The laminate according to the present invention is used as a material for forming a variety of composite materials.

Claims

1. A laminate for forming a composite material, characterized by having a structure in that unidirectional yarn sheets S in which yarns are arranged in parallel to each other in one direction without bending, and thermoplastic resin films F having a degree of crystallinity XC of 30% or less are alternately stacked, so that the thermoplastic resin film F is located between the unidirectional yarn sheets S,

wherein the unidirectional yarn sheets S and the thermoplastic resin films F are integrally coupled by a stitching yarn Y, and

the adjacent unidirectional yarn sheets S are obliquely stacked at an inclined angle of ±1° to ±90° to a direction in which the yarns included in the respective unidirectional yarn sheets S are arranged.
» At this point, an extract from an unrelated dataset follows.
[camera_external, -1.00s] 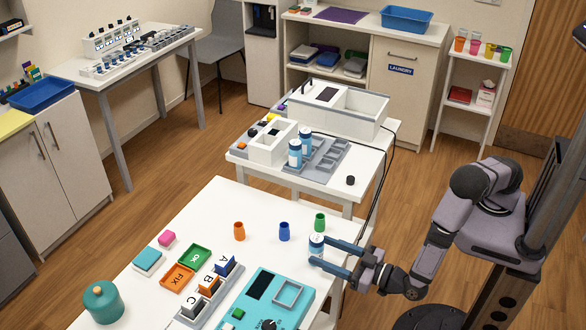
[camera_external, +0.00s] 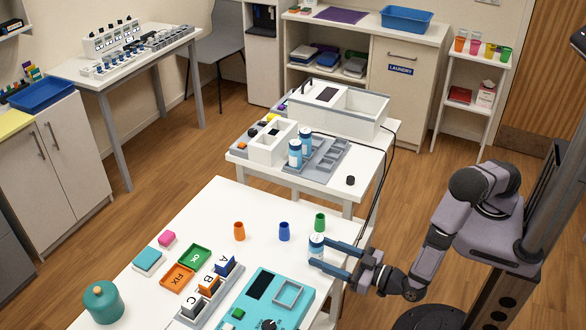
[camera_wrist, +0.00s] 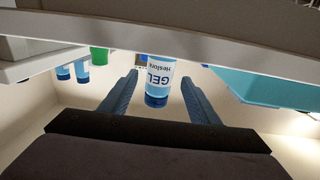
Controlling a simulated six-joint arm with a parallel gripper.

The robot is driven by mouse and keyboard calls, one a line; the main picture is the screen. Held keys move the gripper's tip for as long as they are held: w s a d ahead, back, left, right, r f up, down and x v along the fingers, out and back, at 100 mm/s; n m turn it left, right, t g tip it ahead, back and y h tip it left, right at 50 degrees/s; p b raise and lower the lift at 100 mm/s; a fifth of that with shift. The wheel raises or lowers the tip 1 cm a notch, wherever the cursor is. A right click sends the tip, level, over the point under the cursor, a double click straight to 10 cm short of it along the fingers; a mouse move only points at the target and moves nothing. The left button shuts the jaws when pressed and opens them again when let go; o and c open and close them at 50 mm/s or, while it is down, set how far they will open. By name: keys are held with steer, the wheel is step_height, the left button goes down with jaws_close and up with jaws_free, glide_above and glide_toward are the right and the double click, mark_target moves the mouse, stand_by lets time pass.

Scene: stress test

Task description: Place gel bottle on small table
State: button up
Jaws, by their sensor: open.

2. The laminate for forming a composite material according to claim 1, wherein the adjacent unidirectional yarn sheets S are obliquely stacked at an inclined angle of ±30° to ±80° to the direction in which the yarns included in the respective unidirectional yarn sheets S are arranged.

3. The laminate for forming a composite material according to claim 1, wherein at least three (3) unidirectional yarn sheets S are stacked.

4. The laminate for forming a composite material according to claim 1, wherein at least two (2) thermoplastic resin films F are stacked.

5. The laminate for forming a composite material according to claim 1, wherein the thermoplastic resin film F has a thickness of 10 to 200 μm.

6. The laminate for forming a composite material according to claim 1, wherein the thermoplastic resin film F has a thickness of 30 to 50 μm.

7. A composite material sheet manufactured by heating and pressing the laminate for forming a composite material according to claim 1.